=== The data ===

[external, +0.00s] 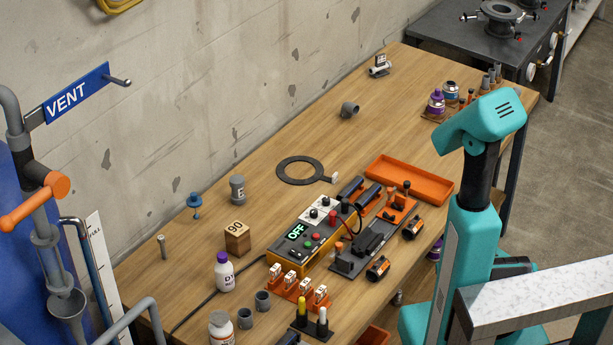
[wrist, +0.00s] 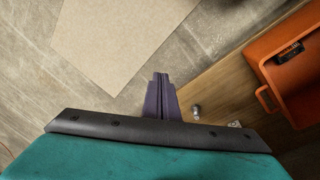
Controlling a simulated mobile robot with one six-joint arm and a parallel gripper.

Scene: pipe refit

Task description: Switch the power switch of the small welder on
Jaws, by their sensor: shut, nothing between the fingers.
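The small welder (external: 282,252) is a yellow box with a dark front panel and a pale panel of black knobs, in the middle of the bench in the external view. Its green display (external: 296,230) reads OFF. Red and green buttons and small controls show on it; which one is the power switch is too small to tell. My gripper (wrist: 160,78) shows in the wrist view with its dark fingers together and empty, above the floor and the bench edge. In the external view its fingers are not visible; my teal arm stands at the right, well away from the welder.
The wooden bench (external: 330,135) holds an orange tray (external: 410,180), a black ring (external: 300,168), a wooden block (external: 237,238) marked 90, and bottles. Orange racks and dark cylinders crowd the welder. An orange bin (wrist: 262,58) is at the right in the wrist view.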

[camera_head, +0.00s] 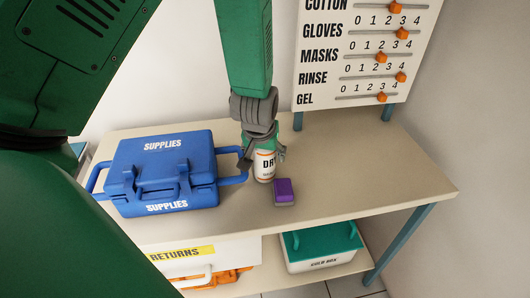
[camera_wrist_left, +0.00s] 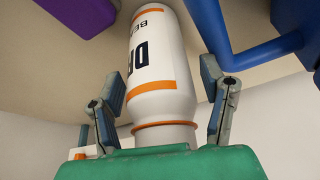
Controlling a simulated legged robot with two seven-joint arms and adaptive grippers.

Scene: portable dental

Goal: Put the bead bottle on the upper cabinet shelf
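The bead bottle (camera_head: 264,167) is white with orange bands and dark lettering. It stands upright on the beige table (camera_head: 340,180). My left gripper (camera_head: 264,155) comes down over it from above, one finger on each side. In the left wrist view the bottle (camera_wrist_left: 158,60) is between the two fingers of the left gripper (camera_wrist_left: 162,105), with a small gap visible at each side, so the gripper looks open around it. My right gripper is not in view. No upper cabinet shelf shows in these frames.
A blue supplies case (camera_head: 165,170) stands left of the bottle, its handle near my gripper. A purple block (camera_head: 284,190) lies just right. A board with orange sliders (camera_head: 365,50) stands behind. A teal-lidded box (camera_head: 320,245) is on the lower shelf. The table's right side is clear.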

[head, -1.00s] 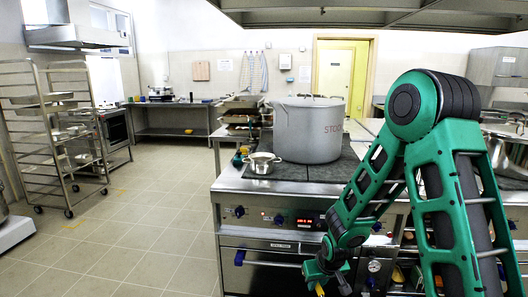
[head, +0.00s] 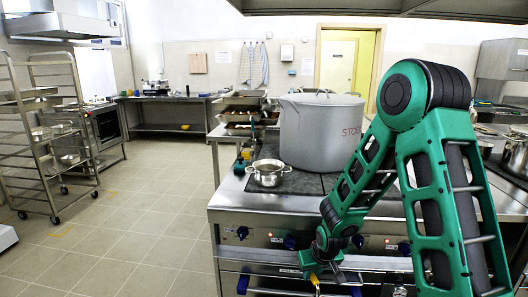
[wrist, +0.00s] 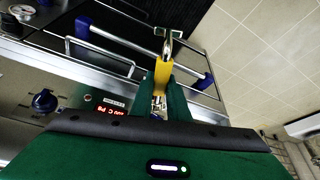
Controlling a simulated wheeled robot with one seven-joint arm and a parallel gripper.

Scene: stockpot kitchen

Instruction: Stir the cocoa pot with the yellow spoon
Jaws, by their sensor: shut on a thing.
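My gripper (head: 320,268) is low in front of the stove, below the worktop edge. In the wrist view my gripper (wrist: 160,100) is shut on the yellow spoon (wrist: 162,73), whose metal end points away from me. In the head view only a little yellow of the spoon (head: 314,279) shows at the bottom. A small steel pot (head: 268,175) with two handles stands on the stove's front left; I take it to be the cocoa pot. Its contents are not clear. The spoon is apart from it, lower and to the right.
A large grey stockpot (head: 320,130) stands right behind the small pot. The stove front (head: 255,237) has knobs and an oven handle close to my gripper. Trays (head: 242,115) are stacked behind. A rack (head: 55,140) stands at left; the floor (head: 130,220) between is clear.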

===

-- Task goal --
Give again, word for word, every line from the top of the data through the line with "Task description: Switch", both ends included, and exclude the pictures.

-- Task answer --
[external, +0.00s] 
[wrist, +0.00s] 
Controlling a simulated mobile robot with one six-joint arm and a parallel gripper.

Scene: pipe refit

Task description: Switch the power switch of the small welder on

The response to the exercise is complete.